The first practical locomotive was constructed in England in
1804 by Richard Trevithick. It had smooth wheels operating on smooth
metal rails. At first the railway was looked on mainly as a means of
carrying goods, but it was soon discovered that the steam engine was
capable of far higher speeds than had been imagined and that it could
carry passengers more quickly and more cheaply than the stage coach.

After the successful trials of the Trevithick locomotive, a
number of moderately successful locomotives were built in England,
primarily for use in mining. In 1823 the Stockton-Darlington Railway was
opened. In 1829 the much more important line connecting Manchester and
Liverpool came into existence. It was not until 1829 that a locomotive
was developed for use in a railway carrying both passengers and cargo.
In that year The Rocket, a locomotive designed by the British engineer
George Stephenson, won a competition sponsored by the Liverpool and
Manchester Railroad.

The Rocket pulled a load of three times its own weight at a
speed of 20 km/hr and hauled a coach filled with passengers at 39 km/hr.
This performance stimulated the building of other locomotives and the
extension of railroad lines. Investors saw railroads as a profit-making
venture and poured vast amounts of capital into building rail systems
throughout the nation.

A regular fever of railway building, accompanied by a
speculation boom and much gambling in stocks and land values, set in. In
the years 1834-1836 about Ј10,000,000 was raised for railway
construction. First in the industrial areas, then on the main routes
radiating from London and then on the minor branches, thousands of miles
of track were laid down.

Much of the capital expended on these works brought in no
immediate profit, and in 1845 there was a severe crisis extending to
many branches of industry and affecting a number of the banks. This
crisis soon passed, being rather the result of speculative optimism than
of any real instability of the railway companies, and was followed by
the new outburst of building.

The railway building marked the beginning of a tremendous
increase in all branches of heavy industry, especially in such key
industries as coal mining and iron. The output of pig iron was 678,000
tons in 1830; in 1852 it was 2,701,000 tons. Coal output rose from
10,000,000 tons in 1800 to 100,000,000 tons in 1865.

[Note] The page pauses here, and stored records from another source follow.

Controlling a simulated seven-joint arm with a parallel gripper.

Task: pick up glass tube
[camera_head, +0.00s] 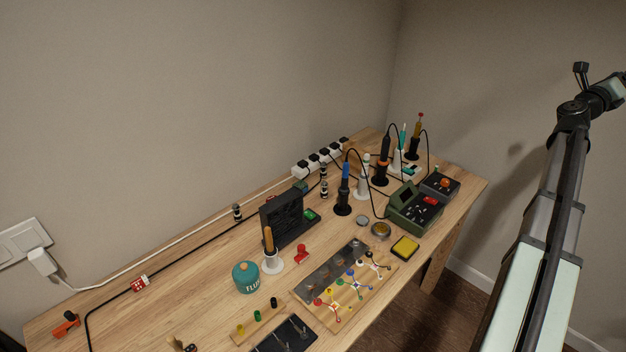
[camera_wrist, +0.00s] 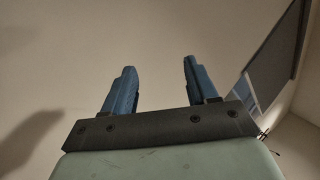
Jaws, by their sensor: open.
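I cannot clearly make out a glass tube in the head view. Small dark-and-light upright cylinders stand near the wall, one left of the black box (camera_head: 237,212) and others near the power strip (camera_head: 324,187); they are too small to tell whether they are glass. My gripper (camera_wrist: 158,66) shows in the wrist view with its two blue fingers wide apart and nothing between them. It faces a plain wall, away from the bench. In the head view my arm rises at the right, clear of the bench.
The wooden bench (camera_head: 185,262) runs along the wall. It carries a teal flux pot (camera_head: 246,278), a black fan-like box (camera_head: 283,222), several soldering irons in stands, a green station (camera_head: 414,209), a yellow sponge (camera_head: 405,247) and a wired board (camera_head: 345,283). Cables cross the back.

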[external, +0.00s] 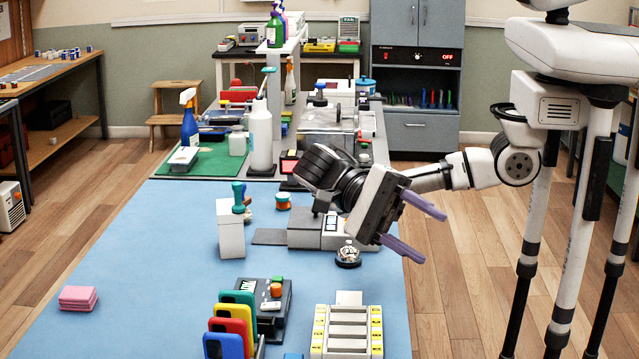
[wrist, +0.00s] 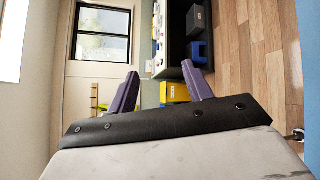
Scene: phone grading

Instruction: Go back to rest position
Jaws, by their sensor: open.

Britain was the first country to create a railway system. It
also started to build railways in countries all over the world, which
proved to be a very profitable business. Railroads played an especially
important role in the colonial and semi-colonial countries that had not
a sufficiently dense population or money enough to build for themselves.
Such railroads were usually not only built by British contractors but
financed by loans raised in London.

The immediate internal effect of the railway boom was to
create a large demand for labour, both directly for railway construction
and indirectly in the coal mining, iron and steel and other industries.
In the second place, the railways made it much easier for workers to get
from place to place, to leave the villages and find a factory town where
work was to be had.

In 1801, 20 per cent of Britain’s people lived in towns. By
the end of the 19th century, it was 75 per cent. London especially was
like a great octopus with its tentacles reaching out into the
surrounding country. Life in the slums of big cities was grim. Although
the population as a whole was going up, more children died in the cities
than anywhere else. But rail travel made it easier for the better-off to
get to work. So suburbs grew up on the edge of towns, with better and
bigger houses, trees and gardens.

7. Factory Legislation

In the earliest stages of the Industrial Revolution, when
machinery was crude, soon obsolete and worked by the uncertain and
irregular power of water, factory owners were determined to get the
fullest possible use out of this machinery in the shortest possible
time. Hours of work rose to sixteen and even eighteen a day. In this way
the greatest output could be obtained with the least outlay of capital.

When the facts about factory conditions became generally
known they shocked the most part of the early nineteenth century
Englishmen, and agitation for the prohibition of some of the worst
abuses was started.

As early as 1800-1815, in the years during which he managed
the New Lanark mills, Robert Owen had shown that output was not in
direct proportion to the number of hours worked, and that it was
possible to work a 10 1/2 hour day, to do without the labour of very
young children, and yet to make substantial profits. With the
development of faster, more accurate, more powerful, and more costly
machines and with the substitution of steam power for water power, the
advantages from a very long working day became less. It was always the
water power mills where hours and conditions were the worst and whose
owners put up the most stubborn opposition to any kind of change.

More capital was sunk in machinery, and the relation between
the capital so used and the capital used for the payment of wages
gradually changed. The amount of actual manual labour needed to produce
a given article decreased, and at the same time the speed at which the
new machinery would work became increasingly greater than the speed at
which men could work for a day lasting for sixteen or eighteen hours. It
became less economical to work the machine at part speed over a long day
than at full speed over a shorter one.

The first legislation, passed in 1802, was a very mild act
to prevent some of the worst abuses connected with the employment of
pauper children. It was followed by the Cotton Factories Regulation Act
of 1819 which forbade the employment of children under nine in cotton
factories and limited the hours of those between nine and sixteen to 13
1/2. As no machinery was ever provided for the enforcement of this Act
it remained a dead letter.

It was not till 1833, after the passing of the Reform Bill
and under pressure of the workers that an effective Act was passed. This
prohibited the employment of children under nine except in silk
factories, limited the hours of older children and provided a number of
inspectors to see that these restrictions were carried out.

Factory Legislation was a necessary part of that development
which included the displacement of water power by steam, the wholescale
use of machinery to manufacture not only consumption articles but the
means of production themselves and the transfer of the decisive point in
production from the small to the large unit.